▶ [STATED TASK]
Find every line in the records that holds the string "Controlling". Copy each one.
↓↓↓
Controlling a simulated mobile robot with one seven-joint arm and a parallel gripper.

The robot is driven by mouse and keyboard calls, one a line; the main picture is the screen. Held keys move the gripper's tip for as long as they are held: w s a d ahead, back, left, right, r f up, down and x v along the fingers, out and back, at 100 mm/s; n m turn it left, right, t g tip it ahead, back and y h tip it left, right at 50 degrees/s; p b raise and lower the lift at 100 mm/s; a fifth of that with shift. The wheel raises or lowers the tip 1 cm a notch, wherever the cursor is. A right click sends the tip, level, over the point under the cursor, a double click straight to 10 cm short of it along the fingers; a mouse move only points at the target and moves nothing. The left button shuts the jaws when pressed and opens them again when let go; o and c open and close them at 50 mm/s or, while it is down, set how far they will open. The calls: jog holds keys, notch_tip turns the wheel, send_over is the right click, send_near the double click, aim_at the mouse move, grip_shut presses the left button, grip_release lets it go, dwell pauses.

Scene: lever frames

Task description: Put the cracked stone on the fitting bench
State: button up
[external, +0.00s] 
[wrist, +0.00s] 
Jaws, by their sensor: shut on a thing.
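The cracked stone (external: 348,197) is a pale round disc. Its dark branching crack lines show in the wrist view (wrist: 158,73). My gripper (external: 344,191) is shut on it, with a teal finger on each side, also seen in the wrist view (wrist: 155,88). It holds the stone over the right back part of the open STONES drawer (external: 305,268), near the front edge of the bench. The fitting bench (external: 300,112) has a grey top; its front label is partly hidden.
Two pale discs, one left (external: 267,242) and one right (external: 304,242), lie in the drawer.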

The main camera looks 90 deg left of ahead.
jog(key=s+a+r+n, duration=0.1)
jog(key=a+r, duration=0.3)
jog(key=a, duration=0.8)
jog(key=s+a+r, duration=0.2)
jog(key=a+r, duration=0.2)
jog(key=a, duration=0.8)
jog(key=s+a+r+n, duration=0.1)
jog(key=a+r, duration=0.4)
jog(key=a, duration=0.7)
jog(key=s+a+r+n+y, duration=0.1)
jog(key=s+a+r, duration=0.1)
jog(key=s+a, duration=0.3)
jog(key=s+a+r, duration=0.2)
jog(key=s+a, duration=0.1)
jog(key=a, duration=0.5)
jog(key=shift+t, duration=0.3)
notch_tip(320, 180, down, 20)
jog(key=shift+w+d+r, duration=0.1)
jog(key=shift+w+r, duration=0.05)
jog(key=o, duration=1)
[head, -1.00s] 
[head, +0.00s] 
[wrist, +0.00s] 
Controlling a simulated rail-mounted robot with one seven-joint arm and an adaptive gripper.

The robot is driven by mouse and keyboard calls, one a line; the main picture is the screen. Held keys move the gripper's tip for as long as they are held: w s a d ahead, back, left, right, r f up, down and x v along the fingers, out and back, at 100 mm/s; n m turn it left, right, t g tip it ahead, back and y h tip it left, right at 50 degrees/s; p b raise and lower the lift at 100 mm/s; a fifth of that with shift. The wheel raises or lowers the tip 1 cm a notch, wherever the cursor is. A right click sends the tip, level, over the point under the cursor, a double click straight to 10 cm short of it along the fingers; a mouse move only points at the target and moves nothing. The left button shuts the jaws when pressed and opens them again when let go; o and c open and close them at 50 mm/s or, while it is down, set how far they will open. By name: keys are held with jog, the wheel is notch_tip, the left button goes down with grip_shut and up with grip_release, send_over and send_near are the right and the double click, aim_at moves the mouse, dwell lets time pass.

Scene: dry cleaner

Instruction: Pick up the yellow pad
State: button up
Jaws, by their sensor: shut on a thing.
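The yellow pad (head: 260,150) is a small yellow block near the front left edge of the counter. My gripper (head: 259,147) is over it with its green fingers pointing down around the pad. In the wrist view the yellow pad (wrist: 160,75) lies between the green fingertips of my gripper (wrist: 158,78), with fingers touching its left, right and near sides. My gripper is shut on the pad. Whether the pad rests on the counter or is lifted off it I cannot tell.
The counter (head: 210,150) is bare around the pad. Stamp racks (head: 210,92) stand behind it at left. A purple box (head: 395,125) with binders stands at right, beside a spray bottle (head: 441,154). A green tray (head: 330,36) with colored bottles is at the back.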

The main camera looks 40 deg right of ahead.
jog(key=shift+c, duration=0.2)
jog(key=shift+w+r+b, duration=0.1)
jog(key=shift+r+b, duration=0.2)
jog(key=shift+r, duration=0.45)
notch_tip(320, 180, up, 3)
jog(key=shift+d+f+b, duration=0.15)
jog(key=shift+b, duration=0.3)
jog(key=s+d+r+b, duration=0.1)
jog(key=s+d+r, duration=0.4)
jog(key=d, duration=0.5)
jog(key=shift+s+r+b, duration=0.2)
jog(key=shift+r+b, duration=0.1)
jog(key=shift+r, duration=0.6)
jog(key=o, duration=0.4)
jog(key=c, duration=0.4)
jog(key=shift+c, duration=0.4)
↑↑↑
▶ [SOLUTION TO THIS EXERCISE]
Controlling a simulated mobile robot with one seven-joint arm and a parallel gripper.
Controlling a simulated rail-mounted robot with one seven-joint arm and an adaptive gripper.

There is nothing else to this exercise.